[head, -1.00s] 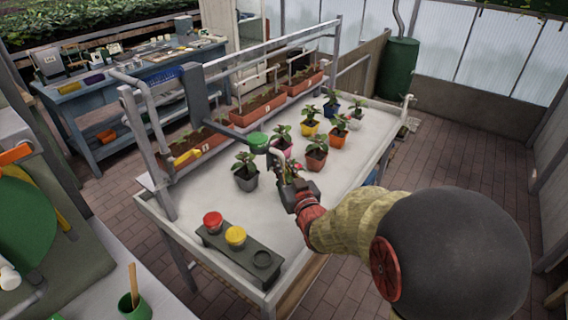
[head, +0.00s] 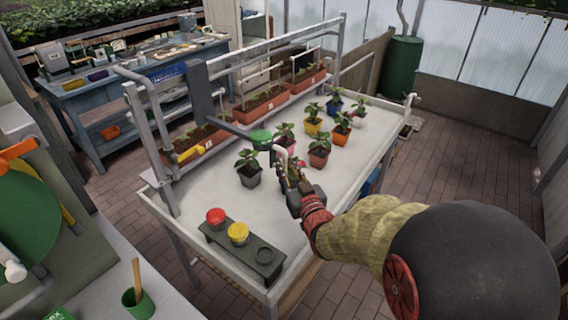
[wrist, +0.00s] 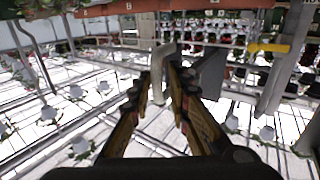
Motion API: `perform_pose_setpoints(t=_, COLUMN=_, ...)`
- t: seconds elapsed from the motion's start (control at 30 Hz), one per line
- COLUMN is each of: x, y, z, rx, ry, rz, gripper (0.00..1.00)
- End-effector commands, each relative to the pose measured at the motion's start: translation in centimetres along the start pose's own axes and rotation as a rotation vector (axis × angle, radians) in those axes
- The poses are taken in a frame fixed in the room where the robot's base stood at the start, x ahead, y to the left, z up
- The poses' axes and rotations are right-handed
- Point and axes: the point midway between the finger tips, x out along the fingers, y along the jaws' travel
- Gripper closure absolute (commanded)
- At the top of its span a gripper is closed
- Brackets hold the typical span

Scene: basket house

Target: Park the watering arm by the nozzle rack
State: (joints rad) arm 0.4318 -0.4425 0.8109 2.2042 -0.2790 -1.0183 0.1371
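The watering arm (head: 228,128) is a grey boom reaching from an upright on the rail over the bench, with a green nozzle (head: 261,139) at its end. My gripper (head: 284,165) is right of the nozzle, above the bench. In the wrist view, the fingers (wrist: 159,85) sit close on both sides of a grey bent pipe (wrist: 158,64), which looks like the watering arm's handle; contact is hard to see. The nozzle rack (head: 243,249) is a dark grey block at the bench's near end, with a red nozzle (head: 215,216), a yellow nozzle (head: 238,233) and an empty round socket (head: 265,255).
One plant is partly hidden by my gripper. Planter boxes (head: 262,106) line the rail. Bench surface between the grey pot and rack is clear.

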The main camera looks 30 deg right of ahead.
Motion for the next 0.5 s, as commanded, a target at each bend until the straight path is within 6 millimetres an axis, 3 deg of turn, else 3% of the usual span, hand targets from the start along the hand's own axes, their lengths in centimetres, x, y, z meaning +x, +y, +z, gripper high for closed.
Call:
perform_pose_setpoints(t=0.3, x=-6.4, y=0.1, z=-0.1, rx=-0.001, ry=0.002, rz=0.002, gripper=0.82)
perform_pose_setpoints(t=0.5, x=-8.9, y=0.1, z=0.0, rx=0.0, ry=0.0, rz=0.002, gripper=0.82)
.....
Exercise goal => Locate the lines above that hold the word "along". Show every one of them.

Exercise answer =>
- End-effector commands, each relative to the pose measured at the motion's start: translation in centimetres along the start pose's own axes and rotation as a rotation vector (axis × angle, radians) in those axes
- Point and axes: the point midway between the finger tips, x out along the fingers, y along the jaws' travel
Motion for the next 0.5 s, as commanded, a target at each bend until the straight path is within 6 millimetres an axis, 3 deg of turn, else 3% of the usual span, hand targets from the start along the hand's own axes, their lengths in centimetres, x, y, z meaning +x, +y, +z, gripper high for closed.

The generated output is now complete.